* **Instruction**: Copy each line exactly. Leave nothing out.

* **Supplied data**:

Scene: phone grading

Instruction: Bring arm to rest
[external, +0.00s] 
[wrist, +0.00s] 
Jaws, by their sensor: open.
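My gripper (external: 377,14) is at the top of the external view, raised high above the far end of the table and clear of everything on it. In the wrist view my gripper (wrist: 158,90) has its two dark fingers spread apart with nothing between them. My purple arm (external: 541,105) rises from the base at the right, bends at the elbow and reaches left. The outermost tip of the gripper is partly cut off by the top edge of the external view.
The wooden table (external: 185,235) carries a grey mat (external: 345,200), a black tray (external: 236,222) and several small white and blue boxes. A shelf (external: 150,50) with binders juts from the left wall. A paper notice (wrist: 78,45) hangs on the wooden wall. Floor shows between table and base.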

* **Output for this task**:
Scene: phone grading

Instruction: Bring arm to rest
[external, +0.00s] 
[wrist, +0.00s] 
Jaws, by their sensor: open.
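My gripper (external: 377,14) is at the top of the external view, raised high above the far end of the table and clear of everything on it. In the wrist view my gripper (wrist: 158,90) has its two dark fingers spread apart with nothing between them. My purple arm (external: 541,105) rises from the base at the right, bends at the elbow and reaches left. The outermost tip of the gripper is partly cut off by the top edge of the external view.
The wooden table (external: 185,235) carries a grey mat (external: 345,200), a black tray (external: 236,222) and several small white and blue boxes. A shelf (external: 150,50) with binders juts from the left wall. A paper notice (wrist: 78,45) hangs on the wooden wall. Floor shows between table and base.

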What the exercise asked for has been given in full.